Когда мы поравнялись, бандит спросил:
— Спички есть?
— Нет, товарищ! — ответил я, спокойно и напряжённо проходя мимо него.
Так же спокойно я пошёл дальше, не оглядываясь.
И когда я удалился на достаточное расстояние и оглянулся, то в свете уличного фонаря увидел, что бандиты на углу Чернышевской сошлись и тот, второй, что-то быстро говорит первому и гневно размахивает руками. Но за мной они не погнались, потому что, как и Савва Божко с Кириленко, думали, что у меня есть оружие.
А у меня его не было.
L
Ещё на фронте, в 1919 году, я читал стихи Тычины, но, кроме «Больше не увижу солнечных очей», ничего не понял. Потом, позже, его «Солнечные кларнеты» вошли в мою душу как море аккордов и дня, и ночи, и рассветов, и закатов. Он пленил и очаровал меня. Я жил только его образами, полными музыки и солнца, а то и трагическими, как трагедия моего народа, как я тогда думал.
Да. Ранний гениальный Тычина был учителем моей поэтической юности после Шевченко, Франко, Леси Украинки, Вороного, Чупринки и Олеся, ведь я учился у многих, между прочим, и у прозаиков, как поэт, но в основном я учился у моего народа, как и учусь у его песен, то трагических, то нежных, то полных такой героики, что сердце замирает от счастья, что я сын такого народа. Бесконечно благородного, рыцарского, который никогда никого не неволил, а только сражался за своё место на земле. Защищал свою родную Украину.
Так вот про Тычину.
Когда я познакомился с ним живым, а не в мечтах, моё представление о нём каким было, таким и осталось. Тонкий и стройный, зеленоглазый и нежный, он будто летел в моих глазах, летел в небо славы, коего он, как никто из нас, был достоин.
Это был 1923 год, один из первых годов нашей литературной молодости.

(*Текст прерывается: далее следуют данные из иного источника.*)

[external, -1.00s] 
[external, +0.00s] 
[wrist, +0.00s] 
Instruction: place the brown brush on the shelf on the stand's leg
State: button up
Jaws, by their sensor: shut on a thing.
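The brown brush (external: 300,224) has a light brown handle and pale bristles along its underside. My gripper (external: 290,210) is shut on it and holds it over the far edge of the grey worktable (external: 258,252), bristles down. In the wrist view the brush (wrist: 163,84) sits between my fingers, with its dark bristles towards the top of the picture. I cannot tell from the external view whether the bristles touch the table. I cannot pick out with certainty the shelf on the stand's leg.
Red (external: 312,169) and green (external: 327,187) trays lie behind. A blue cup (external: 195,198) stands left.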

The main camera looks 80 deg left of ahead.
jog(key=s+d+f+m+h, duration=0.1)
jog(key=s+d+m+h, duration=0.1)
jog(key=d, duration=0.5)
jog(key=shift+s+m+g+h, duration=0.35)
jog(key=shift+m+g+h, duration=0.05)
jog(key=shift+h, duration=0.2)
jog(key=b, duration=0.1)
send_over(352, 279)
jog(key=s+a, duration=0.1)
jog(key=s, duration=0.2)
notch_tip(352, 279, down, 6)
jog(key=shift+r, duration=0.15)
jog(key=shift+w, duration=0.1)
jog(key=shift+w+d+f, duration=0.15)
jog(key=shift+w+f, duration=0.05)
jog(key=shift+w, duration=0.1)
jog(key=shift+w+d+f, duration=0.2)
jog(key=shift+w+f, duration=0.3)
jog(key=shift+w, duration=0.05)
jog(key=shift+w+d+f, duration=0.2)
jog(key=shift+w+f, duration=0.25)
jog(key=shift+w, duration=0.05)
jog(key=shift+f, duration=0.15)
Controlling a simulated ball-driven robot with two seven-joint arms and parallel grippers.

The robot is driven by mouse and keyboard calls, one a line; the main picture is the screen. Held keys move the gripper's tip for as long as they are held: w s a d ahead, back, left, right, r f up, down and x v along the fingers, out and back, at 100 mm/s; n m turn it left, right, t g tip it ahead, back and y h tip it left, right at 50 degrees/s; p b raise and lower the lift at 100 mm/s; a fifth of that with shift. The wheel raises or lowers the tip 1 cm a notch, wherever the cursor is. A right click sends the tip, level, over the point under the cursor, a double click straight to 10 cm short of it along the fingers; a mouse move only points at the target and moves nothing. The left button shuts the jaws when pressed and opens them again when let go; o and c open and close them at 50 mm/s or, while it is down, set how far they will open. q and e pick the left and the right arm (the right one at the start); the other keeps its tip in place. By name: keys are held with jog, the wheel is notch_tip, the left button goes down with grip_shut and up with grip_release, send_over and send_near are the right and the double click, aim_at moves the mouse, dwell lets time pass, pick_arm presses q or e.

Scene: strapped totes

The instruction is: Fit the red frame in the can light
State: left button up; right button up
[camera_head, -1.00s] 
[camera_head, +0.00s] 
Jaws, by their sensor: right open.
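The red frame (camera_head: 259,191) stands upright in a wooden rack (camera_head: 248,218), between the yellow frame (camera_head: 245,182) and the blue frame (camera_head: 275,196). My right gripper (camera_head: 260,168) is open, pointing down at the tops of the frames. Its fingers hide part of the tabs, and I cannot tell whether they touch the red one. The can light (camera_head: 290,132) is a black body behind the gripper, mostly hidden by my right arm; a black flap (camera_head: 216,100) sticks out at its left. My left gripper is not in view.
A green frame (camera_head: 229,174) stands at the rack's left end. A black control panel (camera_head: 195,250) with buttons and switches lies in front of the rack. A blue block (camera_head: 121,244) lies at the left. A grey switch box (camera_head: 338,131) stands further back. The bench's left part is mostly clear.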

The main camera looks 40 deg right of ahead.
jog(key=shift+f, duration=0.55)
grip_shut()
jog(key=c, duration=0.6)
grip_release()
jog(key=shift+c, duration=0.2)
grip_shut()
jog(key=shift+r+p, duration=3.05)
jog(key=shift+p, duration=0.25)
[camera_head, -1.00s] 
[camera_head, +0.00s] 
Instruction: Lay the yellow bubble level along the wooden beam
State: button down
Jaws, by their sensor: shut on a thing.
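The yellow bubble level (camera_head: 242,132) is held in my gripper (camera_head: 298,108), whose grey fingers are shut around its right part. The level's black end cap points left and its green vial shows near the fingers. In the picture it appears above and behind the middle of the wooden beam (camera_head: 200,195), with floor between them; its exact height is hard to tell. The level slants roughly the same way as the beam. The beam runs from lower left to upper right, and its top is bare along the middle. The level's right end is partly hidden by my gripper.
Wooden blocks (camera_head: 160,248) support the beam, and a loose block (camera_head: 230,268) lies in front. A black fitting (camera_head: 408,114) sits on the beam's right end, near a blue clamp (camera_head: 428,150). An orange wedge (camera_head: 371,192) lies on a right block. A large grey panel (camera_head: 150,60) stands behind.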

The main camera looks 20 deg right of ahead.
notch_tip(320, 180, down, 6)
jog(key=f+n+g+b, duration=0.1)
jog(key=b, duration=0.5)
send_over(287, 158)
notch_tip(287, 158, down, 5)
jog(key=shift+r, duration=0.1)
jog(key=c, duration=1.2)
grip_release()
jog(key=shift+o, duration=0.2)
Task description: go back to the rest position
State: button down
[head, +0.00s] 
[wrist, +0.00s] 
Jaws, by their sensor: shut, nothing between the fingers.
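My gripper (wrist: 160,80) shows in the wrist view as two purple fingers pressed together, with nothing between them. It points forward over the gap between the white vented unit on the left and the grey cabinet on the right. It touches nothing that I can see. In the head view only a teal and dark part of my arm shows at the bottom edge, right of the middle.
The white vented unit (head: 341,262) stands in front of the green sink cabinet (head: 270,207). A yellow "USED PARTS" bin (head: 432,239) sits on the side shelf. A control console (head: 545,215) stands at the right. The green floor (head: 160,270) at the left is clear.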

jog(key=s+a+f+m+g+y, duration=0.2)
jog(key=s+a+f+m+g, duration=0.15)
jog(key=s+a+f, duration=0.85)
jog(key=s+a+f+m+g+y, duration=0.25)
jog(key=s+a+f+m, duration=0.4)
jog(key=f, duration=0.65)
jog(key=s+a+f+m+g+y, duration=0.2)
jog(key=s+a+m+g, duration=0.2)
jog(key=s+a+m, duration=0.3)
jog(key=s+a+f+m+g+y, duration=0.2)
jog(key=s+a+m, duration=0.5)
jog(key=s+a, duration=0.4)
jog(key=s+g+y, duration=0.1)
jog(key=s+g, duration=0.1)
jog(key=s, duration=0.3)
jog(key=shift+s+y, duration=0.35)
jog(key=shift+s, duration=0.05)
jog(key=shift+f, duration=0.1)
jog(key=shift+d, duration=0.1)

Как-то мы были на делянке деткоммуны имени Василия Чумака. Иван Кириленко, кажется, Божко и другие, всех не помню.
У Тычины, в его гениальном стихотворении «Воздвигне Вкраїна свойого Мойсея» есть такие строчки:
Од всїх своїх нервов у степ посилаю:— Поёте! Устань!
Я ещё на фронте когда читал:
А справжня муза, неомузена,Там, десь на фронті, в ніч суху,Лежить запльована, залузанаНа українському шляху,—
то думал, что т. Тычина сказал это обо мне.